▽

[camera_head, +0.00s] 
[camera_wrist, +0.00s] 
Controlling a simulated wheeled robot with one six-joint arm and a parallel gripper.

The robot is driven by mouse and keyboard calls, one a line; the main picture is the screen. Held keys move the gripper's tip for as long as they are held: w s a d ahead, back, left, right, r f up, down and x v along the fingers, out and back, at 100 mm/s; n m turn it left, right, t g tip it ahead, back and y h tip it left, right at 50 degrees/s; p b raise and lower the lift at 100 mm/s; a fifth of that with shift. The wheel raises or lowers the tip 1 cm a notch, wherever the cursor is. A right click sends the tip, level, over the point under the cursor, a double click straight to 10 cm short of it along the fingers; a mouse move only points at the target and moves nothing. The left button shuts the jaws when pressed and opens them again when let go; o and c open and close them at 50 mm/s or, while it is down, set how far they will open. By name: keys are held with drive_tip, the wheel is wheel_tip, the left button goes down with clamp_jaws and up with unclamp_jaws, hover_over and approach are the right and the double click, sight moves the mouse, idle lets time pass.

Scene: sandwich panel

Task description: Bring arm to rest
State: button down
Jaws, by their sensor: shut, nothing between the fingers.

△

**What you should do:**
Take the line in which "The robot is" occurs and each subsequent line through the end; give these lines again without alteration.

**Response for this exercise:**
The robot is driven by mouse and keyboard calls, one a line; the main picture is the screen. Held keys move the gripper's tip for as long as they are held: w s a d ahead, back, left, right, r f up, down and x v along the fingers, out and back, at 100 mm/s; n m turn it left, right, t g tip it ahead, back and y h tip it left, right at 50 degrees/s; p b raise and lower the lift at 100 mm/s; a fifth of that with shift. The wheel raises or lowers the tip 1 cm a notch, wherever the cursor is. A right click sends the tip, level, over the point under the cursor, a double click straight to 10 cm short of it along the fingers; a mouse move only points at the target and moves nothing. The left button shuts the jaws when pressed and opens them again when let go; o and c open and close them at 50 mm/s or, while it is down, set how far they will open. By name: keys are held with drive_tip, the wheel is wheel_tip, the left button goes down with clamp_jaws and up with unclamp_jaws, hover_over and approach are the right and the double click, sight moves the mouse, idle lets time pass.

Scene: sandwich panel

Task description: Bring arm to rest
State: button down
Jaws, by their sensor: shut, nothing between the fingers.

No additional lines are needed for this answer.